* [Goal]
Set down the full listing exactly as given. Any pictures are to be left out.
** start of Records for the exercise **
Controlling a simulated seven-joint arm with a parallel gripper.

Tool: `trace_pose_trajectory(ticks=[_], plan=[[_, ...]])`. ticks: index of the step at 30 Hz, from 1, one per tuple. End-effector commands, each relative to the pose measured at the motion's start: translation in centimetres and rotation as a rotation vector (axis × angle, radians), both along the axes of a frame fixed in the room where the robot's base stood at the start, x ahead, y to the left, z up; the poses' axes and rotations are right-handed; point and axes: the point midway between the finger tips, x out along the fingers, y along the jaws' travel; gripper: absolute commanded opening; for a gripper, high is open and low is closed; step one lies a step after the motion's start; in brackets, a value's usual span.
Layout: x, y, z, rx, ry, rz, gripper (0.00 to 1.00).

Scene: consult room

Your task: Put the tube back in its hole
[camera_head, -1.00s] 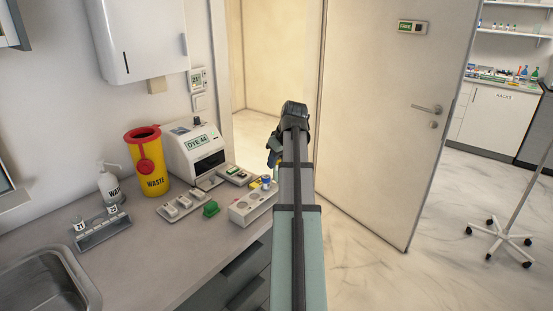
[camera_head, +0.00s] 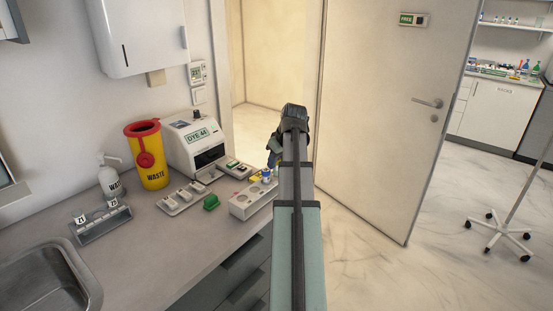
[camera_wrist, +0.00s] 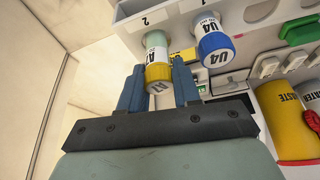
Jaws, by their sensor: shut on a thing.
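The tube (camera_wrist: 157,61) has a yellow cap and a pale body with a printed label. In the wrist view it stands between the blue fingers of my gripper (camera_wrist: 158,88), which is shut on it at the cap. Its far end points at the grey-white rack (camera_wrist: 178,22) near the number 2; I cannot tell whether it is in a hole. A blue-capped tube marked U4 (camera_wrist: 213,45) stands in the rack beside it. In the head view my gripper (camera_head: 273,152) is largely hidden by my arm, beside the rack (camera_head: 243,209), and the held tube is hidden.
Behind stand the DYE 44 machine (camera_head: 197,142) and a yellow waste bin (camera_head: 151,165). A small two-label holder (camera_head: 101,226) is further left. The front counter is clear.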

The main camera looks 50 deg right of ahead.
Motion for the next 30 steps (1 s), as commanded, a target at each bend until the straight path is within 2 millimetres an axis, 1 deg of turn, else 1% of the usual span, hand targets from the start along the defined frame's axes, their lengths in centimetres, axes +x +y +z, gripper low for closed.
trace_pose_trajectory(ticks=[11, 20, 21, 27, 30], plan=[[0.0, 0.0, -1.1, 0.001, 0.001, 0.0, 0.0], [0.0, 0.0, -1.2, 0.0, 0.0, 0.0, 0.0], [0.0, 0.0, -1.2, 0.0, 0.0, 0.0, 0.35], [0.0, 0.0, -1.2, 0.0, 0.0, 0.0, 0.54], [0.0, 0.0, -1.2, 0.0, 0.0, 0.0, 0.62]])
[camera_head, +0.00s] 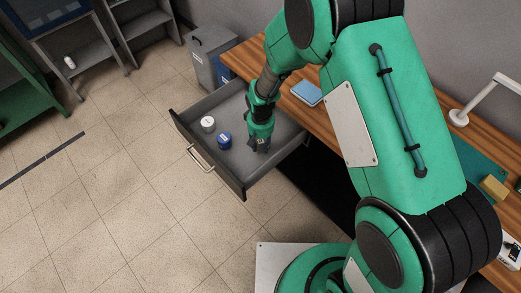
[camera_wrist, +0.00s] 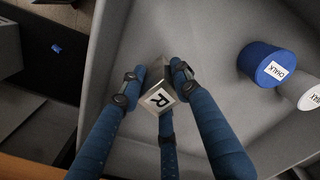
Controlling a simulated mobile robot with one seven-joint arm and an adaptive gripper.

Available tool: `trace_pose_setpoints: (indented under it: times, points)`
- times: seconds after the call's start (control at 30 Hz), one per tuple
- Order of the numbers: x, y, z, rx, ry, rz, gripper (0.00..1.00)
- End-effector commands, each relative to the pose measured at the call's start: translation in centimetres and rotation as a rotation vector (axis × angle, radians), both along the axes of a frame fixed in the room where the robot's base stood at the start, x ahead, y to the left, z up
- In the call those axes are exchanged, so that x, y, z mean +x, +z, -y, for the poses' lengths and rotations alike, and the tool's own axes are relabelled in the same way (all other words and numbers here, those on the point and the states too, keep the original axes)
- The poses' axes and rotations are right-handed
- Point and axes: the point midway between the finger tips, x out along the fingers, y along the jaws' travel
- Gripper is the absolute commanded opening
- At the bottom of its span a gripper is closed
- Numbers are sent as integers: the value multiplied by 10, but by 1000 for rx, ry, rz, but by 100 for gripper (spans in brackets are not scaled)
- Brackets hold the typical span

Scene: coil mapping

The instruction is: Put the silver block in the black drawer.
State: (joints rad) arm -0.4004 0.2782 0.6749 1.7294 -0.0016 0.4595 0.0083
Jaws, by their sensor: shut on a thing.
** end of Records for the exercise **
* [Result below]
Controlling a simulated seven-joint arm with a parallel gripper.

Tool: `trace_pose_trajectory(ticks=[_], plan=[[_, ...]])`. ticks: index of the step at 30 Hz, from 1, one per tuple. End-effector commands, each relative to the pose measured at the motion's start: translation in centimetres and rotation as a rotation vector (axis × angle, radians), both along the axes of a frame fixed in the room where the robot's base stood at the start, x ahead, y to the left, z up; the poses' axes and rotations are right-handed; point and axes: the point midway between the finger tips, x out along the fingers, y along the jaws' travel; gripper: absolute commanded opening; for a gripper, high is open and low is closed; step one lies a step after the motion's start; in brackets, a value's usual span.
Layout: x, y, z, rx, ry, rz, gripper (0.00 to 1.00).

Scene: consult room

Your task: Put the tube back in its hole
[camera_head, -1.00s] 
[camera_head, +0.00s] 
[camera_wrist, +0.00s] 
Jaws, by their sensor: shut on a thing.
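The tube (camera_wrist: 157,61) has a yellow cap and a pale body with a printed label. In the wrist view it stands between the blue fingers of my gripper (camera_wrist: 158,88), which is shut on it at the cap. Its far end points at the grey-white rack (camera_wrist: 178,22) near the number 2; I cannot tell whether it is in a hole. A blue-capped tube marked U4 (camera_wrist: 213,45) stands in the rack beside it. In the head view my gripper (camera_head: 273,152) is largely hidden by my arm, beside the rack (camera_head: 243,209), and the held tube is hidden.
Behind stand the DYE 44 machine (camera_head: 197,142) and a yellow waste bin (camera_head: 151,165). A small two-label holder (camera_head: 101,226) is further left. The front counter is clear.

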The main camera looks 50 deg right of ahead.
Motion for the next 30 steps (1 s), as commanded, a target at each bend until the straight path is within 2 millimetres an axis, 1 deg of turn, else 1% of the usual span, hand targets from the start along the defined frame's axes, their lengths in centimetres, axes +x +y +z, gripper low for closed.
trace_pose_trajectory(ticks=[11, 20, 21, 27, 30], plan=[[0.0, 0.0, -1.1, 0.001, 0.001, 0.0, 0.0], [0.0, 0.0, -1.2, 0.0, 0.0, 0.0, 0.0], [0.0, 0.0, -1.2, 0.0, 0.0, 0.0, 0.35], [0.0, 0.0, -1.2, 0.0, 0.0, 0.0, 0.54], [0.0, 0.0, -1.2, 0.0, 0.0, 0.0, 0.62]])
[camera_head, +0.00s] 
[camera_wrist, +0.00s] 
Controlling a simulated mobile robot with one seven-joint arm and an adaptive gripper.

Available tool: `trace_pose_setpoints: (indented under it: times, points)`
- times: seconds after the call's start (control at 30 Hz), one per tuple
- Order of the numbers: x, y, z, rx, ry, rz, gripper (0.00..1.00)
- End-effector commands, each relative to the pose measured at the call's start: translation in centimetres and rotation as a rotation vector (axis × angle, radians), both along the axes of a frame fixed in the room where the robot's base stood at the start, x ahead, y to the left, z up
- In the call those axes are exchanged, so that x, y, z mean +x, +z, -y, for the poses' lengths and rotations alike, and the tool's own axes are relabelled in the same way (all other words and numbers here, those on the point and the states too, keep the original axes)
- The poses' axes and rotations are right-handed
- Point and axes: the point midway between the finger tips, x out along the fingers, y along the jaws' travel
- Gripper is the absolute commanded opening
- At the bottom of its span a gripper is closed
- Numbers are sent as integers: the value multiplied by 10, but by 1000 for rx, ry, rz, but by 100 for gripper (spans in brackets are not scaled)
- Brackets hold the typical span

Scene: coil mapping

The instruction is: Put the silver block in the black drawer.
State: (joints rad) arm -0.4004 0.2782 0.6749 1.7294 -0.0016 0.4595 0.0083
Jaws, by their sensor: shut on a thing.

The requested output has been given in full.